--- EXERCISE REQUIREMENTS ---
Transcribe the entries exactly; images are not part of the copy.

--- SOURCE MATERIAL ---
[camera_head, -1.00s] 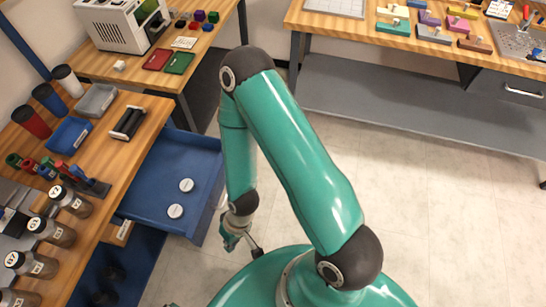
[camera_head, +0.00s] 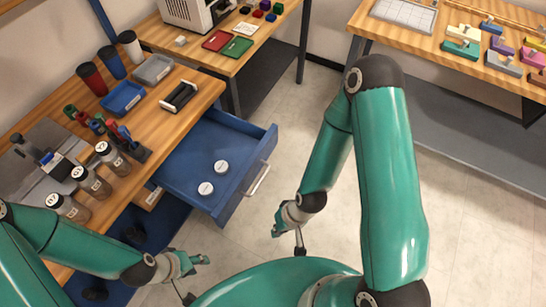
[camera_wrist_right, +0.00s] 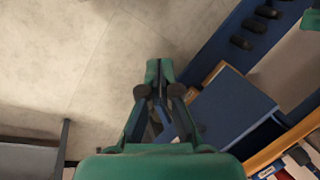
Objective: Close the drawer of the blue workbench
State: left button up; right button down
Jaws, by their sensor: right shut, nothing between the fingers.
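The drawer (camera_head: 200,160) of the blue workbench stands pulled out, with two white round labelled lids (camera_head: 221,167) inside. Its front panel with the pale bar handle (camera_head: 258,180) faces right; the handle is free. In the right wrist view, the drawer (camera_wrist_right: 235,108) is a blue box right of the fingers. My right gripper (camera_head: 277,226) is shut and empty, to the right of the drawer front and apart from it; its fingertips also show in the right wrist view (camera_wrist_right: 158,70). My left gripper (camera_head: 200,261) is in front of the drawer's near corner; its finger gap is unclear.
The wooden worktop (camera_head: 205,90) holds cups, trays, a black-handled holder and several labelled jars (camera_head: 92,182). A second table (camera_head: 260,45) stands behind, with red and green plates. A third bench (camera_head: 470,65) is at the upper right. The floor right of the drawer is clear.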

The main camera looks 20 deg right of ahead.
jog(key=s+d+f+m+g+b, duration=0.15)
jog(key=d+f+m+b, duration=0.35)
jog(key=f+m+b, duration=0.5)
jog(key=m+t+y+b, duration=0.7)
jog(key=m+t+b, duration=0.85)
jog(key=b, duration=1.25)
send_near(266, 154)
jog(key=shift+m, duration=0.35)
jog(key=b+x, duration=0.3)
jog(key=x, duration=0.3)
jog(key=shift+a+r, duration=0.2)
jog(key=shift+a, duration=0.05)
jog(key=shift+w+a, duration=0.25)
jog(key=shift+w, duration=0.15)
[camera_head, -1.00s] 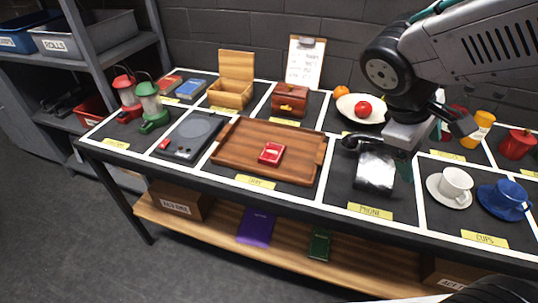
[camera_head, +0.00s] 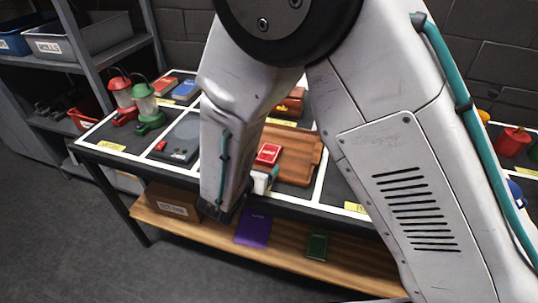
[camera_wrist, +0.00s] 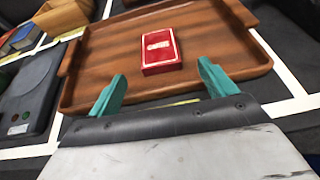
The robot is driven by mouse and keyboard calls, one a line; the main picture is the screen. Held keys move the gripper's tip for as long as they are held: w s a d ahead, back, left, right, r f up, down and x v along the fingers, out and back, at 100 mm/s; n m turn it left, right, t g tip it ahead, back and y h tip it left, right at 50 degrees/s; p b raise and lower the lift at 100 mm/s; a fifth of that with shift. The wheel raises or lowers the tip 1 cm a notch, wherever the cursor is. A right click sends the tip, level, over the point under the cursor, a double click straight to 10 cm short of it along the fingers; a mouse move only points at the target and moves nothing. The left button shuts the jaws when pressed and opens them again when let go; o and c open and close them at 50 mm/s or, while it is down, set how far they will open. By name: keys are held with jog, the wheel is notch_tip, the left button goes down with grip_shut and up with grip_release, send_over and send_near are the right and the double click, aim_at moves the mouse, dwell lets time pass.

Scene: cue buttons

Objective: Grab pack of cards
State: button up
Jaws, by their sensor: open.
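The red pack of cards (camera_head: 268,153) lies flat on the wooden tray (camera_head: 302,160). In the wrist view the pack (camera_wrist: 161,50) sits near the middle of the tray (camera_wrist: 95,75), with a pale label on its top. My gripper (camera_wrist: 158,90) is open, its two teal fingers apart and pointing toward the pack. The pack is ahead of the fingertips, not between them, and nothing is held. In the head view my arm covers much of the table and most of the gripper, and it hides part of the tray.
A dark turntable-like device (camera_wrist: 30,95) stands left of the tray, with a wooden box (camera_wrist: 62,16) beyond it. Red (camera_head: 122,95) and green (camera_head: 146,104) lanterns stand at the table's left end. A purple item (camera_head: 253,227) and a green item (camera_head: 317,245) lie on the lower shelf.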

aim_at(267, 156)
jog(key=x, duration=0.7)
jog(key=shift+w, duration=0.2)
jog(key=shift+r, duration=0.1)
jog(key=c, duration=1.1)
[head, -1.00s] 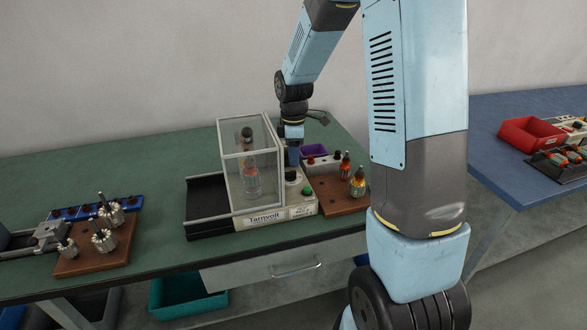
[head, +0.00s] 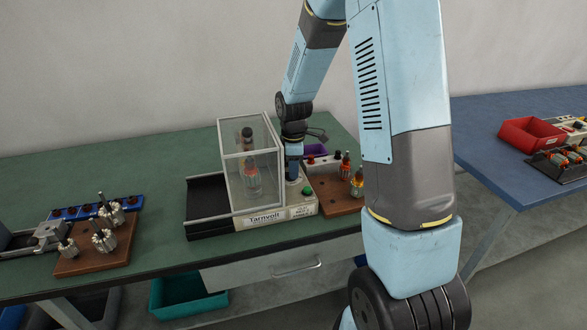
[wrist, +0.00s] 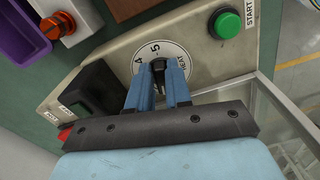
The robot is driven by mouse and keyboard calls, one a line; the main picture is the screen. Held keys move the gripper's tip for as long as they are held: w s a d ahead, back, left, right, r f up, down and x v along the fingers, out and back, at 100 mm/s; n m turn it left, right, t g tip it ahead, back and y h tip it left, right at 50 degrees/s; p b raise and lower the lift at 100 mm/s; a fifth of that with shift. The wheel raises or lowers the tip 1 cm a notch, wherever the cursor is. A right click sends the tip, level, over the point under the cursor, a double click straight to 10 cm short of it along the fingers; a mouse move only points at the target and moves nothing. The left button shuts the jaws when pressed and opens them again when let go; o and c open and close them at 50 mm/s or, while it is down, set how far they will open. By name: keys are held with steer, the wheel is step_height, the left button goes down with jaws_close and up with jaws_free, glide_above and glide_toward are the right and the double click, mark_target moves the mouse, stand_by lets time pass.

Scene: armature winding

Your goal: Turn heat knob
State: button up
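The heat knob (wrist: 159,68) is a dark, narrow grip on a white round dial (wrist: 150,52) with the numbers 4 and 5 and partly covered lettering. My gripper (wrist: 158,72) is over the dial in the wrist view, its blue fingers on both sides of the knob. The gap is narrow and the knob fills it at the tips, so the fingers look shut on it. In the head view my gripper (head: 293,172) points down at the control panel of the Tarnvolt machine (head: 265,217), and it hides the knob there.
A green START button (wrist: 228,24) is beside the dial. A black block (wrist: 92,90) and a red part (wrist: 65,132) are on the panel's other side. The clear guard box (head: 250,170) stands close left of my gripper. A brown board (head: 335,195) with armatures is at right.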

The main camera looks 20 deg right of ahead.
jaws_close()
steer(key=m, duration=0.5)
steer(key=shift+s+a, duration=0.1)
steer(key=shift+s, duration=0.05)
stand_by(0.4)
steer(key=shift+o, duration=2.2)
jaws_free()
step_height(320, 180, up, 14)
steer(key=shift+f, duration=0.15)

--- OUTPUT ---
[camera_head, -1.00s] 
[camera_head, +0.00s] 
[camera_wrist_right, +0.00s] 
Objective: Close the drawer of the blue workbench
State: left button up; right button down
Jaws, by their sensor: right shut, nothing between the fingers.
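The drawer (camera_head: 200,160) of the blue workbench stands pulled out, with two white round labelled lids (camera_head: 221,167) inside. Its front panel with the pale bar handle (camera_head: 258,180) faces right; the handle is free. In the right wrist view, the drawer (camera_wrist_right: 235,108) is a blue box right of the fingers. My right gripper (camera_head: 277,226) is shut and empty, to the right of the drawer front and apart from it; its fingertips also show in the right wrist view (camera_wrist_right: 158,70). My left gripper (camera_head: 200,261) is in front of the drawer's near corner; its finger gap is unclear.
The wooden worktop (camera_head: 205,90) holds cups, trays, a black-handled holder and several labelled jars (camera_head: 92,182). A second table (camera_head: 260,45) stands behind, with red and green plates. A third bench (camera_head: 470,65) is at the upper right. The floor right of the drawer is clear.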

The main camera looks 20 deg right of ahead.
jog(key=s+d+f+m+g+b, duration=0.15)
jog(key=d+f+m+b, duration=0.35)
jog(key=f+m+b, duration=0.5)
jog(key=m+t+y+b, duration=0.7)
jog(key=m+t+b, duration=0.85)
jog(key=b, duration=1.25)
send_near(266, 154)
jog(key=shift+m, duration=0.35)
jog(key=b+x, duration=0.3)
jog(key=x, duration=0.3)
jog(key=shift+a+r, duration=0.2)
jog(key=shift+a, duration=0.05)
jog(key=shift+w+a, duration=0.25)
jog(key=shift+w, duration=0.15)
[camera_head, -1.00s] 
[camera_head, +0.00s] 
[camera_wrist, +0.00s] 
The robot is driven by mouse and keyboard calls, one a line; the main picture is the screen. Held keys move the gripper's tip for as long as they are held: w s a d ahead, back, left, right, r f up, down and x v along the fingers, out and back, at 100 mm/s; n m turn it left, right, t g tip it ahead, back and y h tip it left, right at 50 degrees/s; p b raise and lower the lift at 100 mm/s; a fifth of that with shift. The wheel raises or lowers the tip 1 cm a notch, wherever the cursor is. A right click sends the tip, level, over the point under the cursor, a double click straight to 10 cm short of it along the fingers; a mouse move only points at the target and moves nothing. The left button shuts the jaws when pressed and opens them again when let go; o and c open and close them at 50 mm/s or, while it is down, set how far they will open. By name: keys are held with jog, the wheel is notch_tip, the left button goes down with grip_shut and up with grip_release, send_over and send_near are the right and the double click, aim_at moves the mouse, dwell lets time pass.

Scene: cue buttons

Objective: Grab pack of cards
State: button up
Jaws, by their sensor: open.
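The red pack of cards (camera_head: 268,153) lies flat on the wooden tray (camera_head: 302,160). In the wrist view the pack (camera_wrist: 161,50) sits near the middle of the tray (camera_wrist: 95,75), with a pale label on its top. My gripper (camera_wrist: 158,90) is open, its two teal fingers apart and pointing toward the pack. The pack is ahead of the fingertips, not between them, and nothing is held. In the head view my arm covers much of the table and most of the gripper, and it hides part of the tray.
A dark turntable-like device (camera_wrist: 30,95) stands left of the tray, with a wooden box (camera_wrist: 62,16) beyond it. Red (camera_head: 122,95) and green (camera_head: 146,104) lanterns stand at the table's left end. A purple item (camera_head: 253,227) and a green item (camera_head: 317,245) lie on the lower shelf.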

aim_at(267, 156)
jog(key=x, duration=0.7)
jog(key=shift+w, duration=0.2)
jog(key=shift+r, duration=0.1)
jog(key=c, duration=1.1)
[head, -1.00s] 
[head, +0.00s] 
[wrist, +0.00s] 
The robot is driven by mouse and keyboard calls, one a line; the main picture is the screen. Held keys move the gripper's tip for as long as they are held: w s a d ahead, back, left, right, r f up, down and x v along the fingers, out and back, at 100 mm/s; n m turn it left, right, t g tip it ahead, back and y h tip it left, right at 50 degrees/s; p b raise and lower the lift at 100 mm/s; a fifth of that with shift. The wheel raises or lowers the tip 1 cm a notch, wherever the cursor is. A right click sends the tip, level, over the point under the cursor, a double click straight to 10 cm short of it along the fingers; a mouse move only points at the target and moves nothing. The left button shuts the jaws when pressed and opens them again when let go; o and c open and close them at 50 mm/s or, while it is down, set how far they will open. By name: keys are held with steer, the wheel is step_height, the left button goes down with jaws_close and up with jaws_free, glide_above and glide_toward are the right and the double click, mark_target moves the mouse, stand_by lets time pass.

Scene: armature winding

Your goal: Turn heat knob
State: button up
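The heat knob (wrist: 159,68) is a dark, narrow grip on a white round dial (wrist: 150,52) with the numbers 4 and 5 and partly covered lettering. My gripper (wrist: 158,72) is over the dial in the wrist view, its blue fingers on both sides of the knob. The gap is narrow and the knob fills it at the tips, so the fingers look shut on it. In the head view my gripper (head: 293,172) points down at the control panel of the Tarnvolt machine (head: 265,217), and it hides the knob there.
A green START button (wrist: 228,24) is beside the dial. A black block (wrist: 92,90) and a red part (wrist: 65,132) are on the panel's other side. The clear guard box (head: 250,170) stands close left of my gripper. A brown board (head: 335,195) with armatures is at right.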

The main camera looks 20 deg right of ahead.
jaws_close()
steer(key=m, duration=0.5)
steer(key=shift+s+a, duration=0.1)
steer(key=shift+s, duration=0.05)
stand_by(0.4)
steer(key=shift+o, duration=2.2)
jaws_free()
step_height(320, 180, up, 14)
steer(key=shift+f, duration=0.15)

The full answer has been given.